You need to know these things. Because as a startup, the worst thing is being strung along by an investor. You meet, you think, “That was a good meeting.” But behind the scenes, the decision process is six months... nine months... one year... and that's way beyond your runway. We have a hard time pushing investors here — Asian culture is more deferential. But if you're a startup, you have to think globally, put yourself out there, and ask uncomfortable questions. You have to because that's how you survive.

We’ve covered a lot. Any other advice for startups?

Global perspective is very important. Startups need to have a broader, macro view. You need to know your competition.  As an investor, you see good ideas addressing a good market, you know that everyone will want to do that. Everyone will put money in that, right? For things that are obviously good, there will be 10, 15 other guys trying to do what you’re doing. So how do you differentiate or do it better? A lot of Philippine companies, they have business models that have been done many, many times in the US and across Europe... you can see what those guys got right or where they went wrong.

So market insight is one. The other is access to capital. Unfortunately, we don't have enough capital in the Philippines. But there's so much money startups in the Philippines can get access to. There are acceleration programs in Singapore that take Philippines startups. They guide you, they mentor you.

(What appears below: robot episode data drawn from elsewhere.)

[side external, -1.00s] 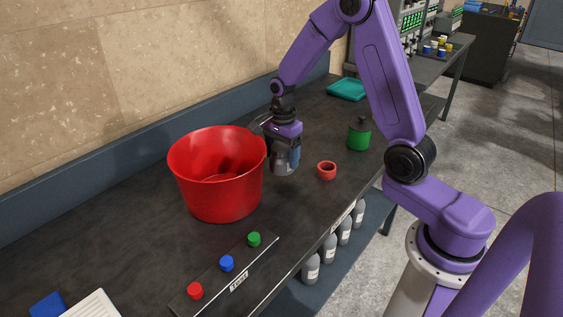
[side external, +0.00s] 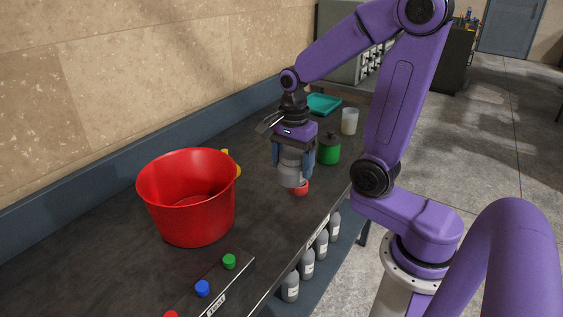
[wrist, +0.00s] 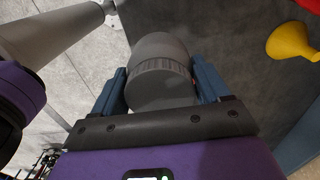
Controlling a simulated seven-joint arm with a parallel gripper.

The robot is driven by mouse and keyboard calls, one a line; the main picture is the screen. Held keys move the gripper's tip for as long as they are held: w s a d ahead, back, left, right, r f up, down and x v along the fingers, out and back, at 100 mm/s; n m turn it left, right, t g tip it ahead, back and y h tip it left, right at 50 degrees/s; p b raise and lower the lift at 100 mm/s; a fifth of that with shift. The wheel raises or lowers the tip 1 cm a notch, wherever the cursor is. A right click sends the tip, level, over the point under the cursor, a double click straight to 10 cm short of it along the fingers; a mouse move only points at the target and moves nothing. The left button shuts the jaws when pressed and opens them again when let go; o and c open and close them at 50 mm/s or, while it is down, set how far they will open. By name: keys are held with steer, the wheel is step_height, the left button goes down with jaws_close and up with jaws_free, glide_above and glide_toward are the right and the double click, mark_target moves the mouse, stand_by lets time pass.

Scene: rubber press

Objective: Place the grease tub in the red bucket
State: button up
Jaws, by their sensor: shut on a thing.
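My gripper (side external: 293,172) is shut on a grey cylindrical tub, the grease tub (side external: 291,174). It holds the tub between its blue fingers to the right of the red bucket. In the wrist view the grey tub (wrist: 160,72) sits upright in the picture between both fingers. The red bucket (side external: 185,205) stands on the dark bench at the left, open at the top. Its visible inside looks empty, and part of its floor is hidden.
A red ring (side external: 301,188) is partly hidden behind the tub. A green container (side external: 328,152), a white cup (side external: 350,121) and a teal tray (side external: 323,104) stand farther back. A yellow funnel (wrist: 290,42) is behind the bucket. A button panel (side external: 215,285) lies in front.

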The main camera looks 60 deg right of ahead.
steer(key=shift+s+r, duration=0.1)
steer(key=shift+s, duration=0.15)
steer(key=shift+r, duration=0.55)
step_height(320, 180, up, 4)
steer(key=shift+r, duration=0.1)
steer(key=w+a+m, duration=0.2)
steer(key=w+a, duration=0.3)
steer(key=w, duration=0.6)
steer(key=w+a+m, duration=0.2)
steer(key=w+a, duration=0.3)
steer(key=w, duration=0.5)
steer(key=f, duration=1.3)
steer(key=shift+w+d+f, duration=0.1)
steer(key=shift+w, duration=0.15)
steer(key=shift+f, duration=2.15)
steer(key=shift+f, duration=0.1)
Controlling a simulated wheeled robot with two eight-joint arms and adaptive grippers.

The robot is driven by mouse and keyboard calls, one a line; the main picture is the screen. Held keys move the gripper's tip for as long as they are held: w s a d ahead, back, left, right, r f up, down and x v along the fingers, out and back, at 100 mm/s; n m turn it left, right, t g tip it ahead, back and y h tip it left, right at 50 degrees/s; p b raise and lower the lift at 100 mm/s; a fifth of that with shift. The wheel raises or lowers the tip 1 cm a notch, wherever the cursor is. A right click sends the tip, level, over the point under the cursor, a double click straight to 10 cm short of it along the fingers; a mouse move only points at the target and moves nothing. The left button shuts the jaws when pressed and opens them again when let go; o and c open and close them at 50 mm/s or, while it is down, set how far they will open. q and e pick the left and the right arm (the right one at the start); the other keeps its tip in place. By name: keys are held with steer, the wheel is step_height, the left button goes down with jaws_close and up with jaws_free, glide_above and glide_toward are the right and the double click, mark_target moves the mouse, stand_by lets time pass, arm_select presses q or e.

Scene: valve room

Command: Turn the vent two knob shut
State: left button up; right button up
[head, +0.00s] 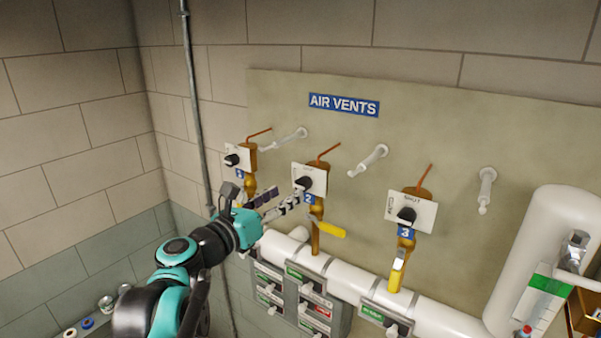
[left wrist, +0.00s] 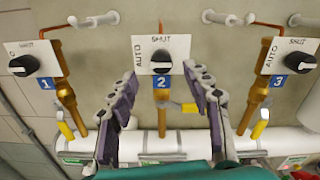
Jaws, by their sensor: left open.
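The vent two knob (head: 303,184) is black, on a white plate marked AUTO at left and SHUT at top, above a blue 2 label. In the left wrist view the knob (left wrist: 161,61) sits centrally, and its pale mark appears to point left towards AUTO. My left gripper (head: 287,197) is open, its fingers just left of and below the knob in the head view. In the left wrist view its fingertips (left wrist: 160,78) lie apart, one each side of the knob. I cannot tell whether they touch it. My right gripper is out of view.
The vent one knob (head: 232,160) and vent three knob (head: 406,215) flank it. A yellow lever (head: 327,229) and white pipe (head: 340,270) lie below. White pegs (head: 368,160) stick out of the wall panel. A white cylinder (head: 540,245) stands at right.

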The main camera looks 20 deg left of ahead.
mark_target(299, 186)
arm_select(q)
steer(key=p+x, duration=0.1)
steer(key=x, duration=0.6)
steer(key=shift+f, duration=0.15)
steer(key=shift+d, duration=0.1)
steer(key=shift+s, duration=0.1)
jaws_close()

And not just in Singapore. Right now, Europe is a very good place to be for startups because the European Union is making a big push in tech, SME, R&D. There's a lot of what I call “free money.” They come in the form of grants without expected equity. They give it because they just want to generate innovation in the region. I've seen some Philippine startups already work on accessing that — they apply for an acceleration program in Amsterdam and then go from grant to grant. With this sort of grant, as a startup, you're able to build your product cheaply because you're not giving equity out in the early days. There's free money out there. Take it.